--- start ENTRIES PROVIDED ---
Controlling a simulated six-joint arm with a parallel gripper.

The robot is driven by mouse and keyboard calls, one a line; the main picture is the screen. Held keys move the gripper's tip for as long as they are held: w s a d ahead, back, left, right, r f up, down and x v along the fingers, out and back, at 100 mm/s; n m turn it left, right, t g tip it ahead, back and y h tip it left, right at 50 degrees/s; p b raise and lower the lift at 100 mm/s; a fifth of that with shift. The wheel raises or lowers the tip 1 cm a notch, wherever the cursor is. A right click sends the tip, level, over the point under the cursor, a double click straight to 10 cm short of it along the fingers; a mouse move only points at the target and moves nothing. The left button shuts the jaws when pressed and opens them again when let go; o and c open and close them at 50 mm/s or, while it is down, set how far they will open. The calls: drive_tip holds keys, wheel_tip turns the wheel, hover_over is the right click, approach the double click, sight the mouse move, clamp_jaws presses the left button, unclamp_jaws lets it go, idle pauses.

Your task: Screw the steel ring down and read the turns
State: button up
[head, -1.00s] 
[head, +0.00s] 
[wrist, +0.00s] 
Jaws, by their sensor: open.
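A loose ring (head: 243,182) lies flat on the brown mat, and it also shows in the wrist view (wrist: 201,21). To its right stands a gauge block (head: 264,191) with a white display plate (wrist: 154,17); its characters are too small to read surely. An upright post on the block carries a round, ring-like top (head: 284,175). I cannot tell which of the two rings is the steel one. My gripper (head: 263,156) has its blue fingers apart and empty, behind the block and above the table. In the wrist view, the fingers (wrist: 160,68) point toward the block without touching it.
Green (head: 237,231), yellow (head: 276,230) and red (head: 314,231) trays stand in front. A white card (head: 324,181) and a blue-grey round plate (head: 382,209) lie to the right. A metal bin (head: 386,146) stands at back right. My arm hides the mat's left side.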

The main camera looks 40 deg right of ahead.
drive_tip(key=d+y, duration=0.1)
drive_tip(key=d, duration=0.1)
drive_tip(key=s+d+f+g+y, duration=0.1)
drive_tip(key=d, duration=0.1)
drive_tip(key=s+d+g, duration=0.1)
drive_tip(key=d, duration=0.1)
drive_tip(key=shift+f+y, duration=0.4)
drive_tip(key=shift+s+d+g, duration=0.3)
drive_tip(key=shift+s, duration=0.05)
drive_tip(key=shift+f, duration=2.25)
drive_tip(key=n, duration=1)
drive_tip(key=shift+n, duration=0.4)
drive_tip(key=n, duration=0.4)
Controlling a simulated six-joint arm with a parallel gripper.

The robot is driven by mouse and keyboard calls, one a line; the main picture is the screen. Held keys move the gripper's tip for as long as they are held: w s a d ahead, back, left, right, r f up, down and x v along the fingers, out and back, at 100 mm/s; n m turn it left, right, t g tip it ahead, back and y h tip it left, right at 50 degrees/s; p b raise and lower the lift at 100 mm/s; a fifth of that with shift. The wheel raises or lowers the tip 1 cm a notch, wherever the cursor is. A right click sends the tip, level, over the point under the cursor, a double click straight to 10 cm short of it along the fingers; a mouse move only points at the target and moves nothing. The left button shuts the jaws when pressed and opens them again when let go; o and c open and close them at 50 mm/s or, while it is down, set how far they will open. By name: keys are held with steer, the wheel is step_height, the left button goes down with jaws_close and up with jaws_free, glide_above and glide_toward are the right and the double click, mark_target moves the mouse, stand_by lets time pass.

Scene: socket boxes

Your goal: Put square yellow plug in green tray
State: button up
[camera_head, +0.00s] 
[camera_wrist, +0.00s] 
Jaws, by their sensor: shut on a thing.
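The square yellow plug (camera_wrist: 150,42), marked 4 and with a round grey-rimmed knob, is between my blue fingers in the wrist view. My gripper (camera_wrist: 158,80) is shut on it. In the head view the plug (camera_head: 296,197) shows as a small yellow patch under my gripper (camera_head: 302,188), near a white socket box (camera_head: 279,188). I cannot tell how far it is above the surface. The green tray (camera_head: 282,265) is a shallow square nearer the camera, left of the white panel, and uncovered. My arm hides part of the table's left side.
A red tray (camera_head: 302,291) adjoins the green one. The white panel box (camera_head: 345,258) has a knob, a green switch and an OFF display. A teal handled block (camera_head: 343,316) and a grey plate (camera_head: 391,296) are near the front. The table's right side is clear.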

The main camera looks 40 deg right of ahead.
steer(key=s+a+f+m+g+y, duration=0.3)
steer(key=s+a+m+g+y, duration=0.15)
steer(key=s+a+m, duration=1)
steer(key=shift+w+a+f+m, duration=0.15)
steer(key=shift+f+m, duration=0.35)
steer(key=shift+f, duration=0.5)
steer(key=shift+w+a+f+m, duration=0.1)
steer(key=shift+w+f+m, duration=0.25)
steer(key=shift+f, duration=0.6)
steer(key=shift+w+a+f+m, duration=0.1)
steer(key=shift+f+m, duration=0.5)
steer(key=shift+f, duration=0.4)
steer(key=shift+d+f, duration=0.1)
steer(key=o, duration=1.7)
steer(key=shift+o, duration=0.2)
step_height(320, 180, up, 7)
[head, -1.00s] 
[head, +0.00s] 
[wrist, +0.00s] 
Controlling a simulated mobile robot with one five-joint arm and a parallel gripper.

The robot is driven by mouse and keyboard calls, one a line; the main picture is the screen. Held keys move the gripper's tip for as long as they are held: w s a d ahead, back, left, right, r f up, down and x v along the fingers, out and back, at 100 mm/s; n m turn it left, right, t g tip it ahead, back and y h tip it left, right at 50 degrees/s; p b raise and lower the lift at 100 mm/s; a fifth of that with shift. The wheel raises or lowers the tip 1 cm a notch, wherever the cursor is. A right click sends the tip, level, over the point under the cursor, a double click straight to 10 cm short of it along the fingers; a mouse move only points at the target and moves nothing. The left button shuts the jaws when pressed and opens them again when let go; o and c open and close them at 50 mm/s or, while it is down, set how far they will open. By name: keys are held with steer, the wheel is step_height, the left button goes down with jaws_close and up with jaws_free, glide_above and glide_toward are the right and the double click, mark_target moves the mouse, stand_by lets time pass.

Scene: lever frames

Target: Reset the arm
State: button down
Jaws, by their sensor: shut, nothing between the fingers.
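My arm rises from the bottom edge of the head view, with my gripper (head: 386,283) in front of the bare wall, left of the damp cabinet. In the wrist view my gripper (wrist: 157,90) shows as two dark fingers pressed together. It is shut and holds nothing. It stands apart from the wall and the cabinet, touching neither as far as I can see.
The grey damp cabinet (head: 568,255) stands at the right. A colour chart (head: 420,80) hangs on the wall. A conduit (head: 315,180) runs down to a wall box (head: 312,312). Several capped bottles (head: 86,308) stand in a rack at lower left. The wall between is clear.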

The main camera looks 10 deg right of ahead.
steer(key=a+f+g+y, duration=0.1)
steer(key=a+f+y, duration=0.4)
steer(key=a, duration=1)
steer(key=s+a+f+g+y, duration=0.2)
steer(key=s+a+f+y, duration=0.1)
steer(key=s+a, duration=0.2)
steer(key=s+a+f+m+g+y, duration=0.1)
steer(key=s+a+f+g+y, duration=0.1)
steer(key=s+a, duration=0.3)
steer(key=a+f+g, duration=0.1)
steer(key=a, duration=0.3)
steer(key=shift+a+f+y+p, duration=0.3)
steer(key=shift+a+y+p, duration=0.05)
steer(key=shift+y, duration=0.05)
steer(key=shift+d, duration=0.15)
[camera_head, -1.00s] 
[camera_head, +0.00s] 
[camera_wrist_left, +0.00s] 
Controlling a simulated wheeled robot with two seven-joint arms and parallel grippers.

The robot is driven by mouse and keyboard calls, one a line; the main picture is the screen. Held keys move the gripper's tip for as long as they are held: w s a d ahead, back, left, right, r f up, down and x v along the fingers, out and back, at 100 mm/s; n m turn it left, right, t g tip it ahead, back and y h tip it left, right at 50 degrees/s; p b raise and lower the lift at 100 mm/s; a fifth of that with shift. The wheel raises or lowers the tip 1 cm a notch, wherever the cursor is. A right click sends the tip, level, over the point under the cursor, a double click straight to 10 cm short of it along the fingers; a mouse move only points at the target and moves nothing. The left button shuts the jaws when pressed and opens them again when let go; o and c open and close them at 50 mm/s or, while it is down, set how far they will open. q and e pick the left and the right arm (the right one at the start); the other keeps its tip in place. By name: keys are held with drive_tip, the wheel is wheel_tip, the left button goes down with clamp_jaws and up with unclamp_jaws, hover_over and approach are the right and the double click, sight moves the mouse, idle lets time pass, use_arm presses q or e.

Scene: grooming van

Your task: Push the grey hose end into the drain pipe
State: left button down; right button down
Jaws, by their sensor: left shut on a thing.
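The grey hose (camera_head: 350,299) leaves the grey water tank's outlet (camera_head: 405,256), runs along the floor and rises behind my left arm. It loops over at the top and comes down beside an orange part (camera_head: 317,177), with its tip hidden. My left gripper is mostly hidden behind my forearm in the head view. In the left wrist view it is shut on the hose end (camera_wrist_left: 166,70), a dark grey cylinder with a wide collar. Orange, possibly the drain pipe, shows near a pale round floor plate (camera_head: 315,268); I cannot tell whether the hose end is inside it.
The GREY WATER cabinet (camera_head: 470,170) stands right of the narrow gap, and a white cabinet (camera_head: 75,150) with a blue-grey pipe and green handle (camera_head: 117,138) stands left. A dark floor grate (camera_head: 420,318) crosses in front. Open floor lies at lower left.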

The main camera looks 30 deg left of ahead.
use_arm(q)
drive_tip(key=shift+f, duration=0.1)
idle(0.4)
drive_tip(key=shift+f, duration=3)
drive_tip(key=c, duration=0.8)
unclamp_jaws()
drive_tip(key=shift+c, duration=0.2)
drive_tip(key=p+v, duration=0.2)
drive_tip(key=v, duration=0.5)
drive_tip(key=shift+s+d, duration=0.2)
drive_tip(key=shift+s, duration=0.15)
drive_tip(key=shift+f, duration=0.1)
--- end ENTRIES PROVIDED ---
# EXERCISE TASK
Search the entries for "Scene" and copy out each line that has it.

# WRITTEN ANSWER
Scene: socket boxes
Scene: lever frames
Scene: grooming van

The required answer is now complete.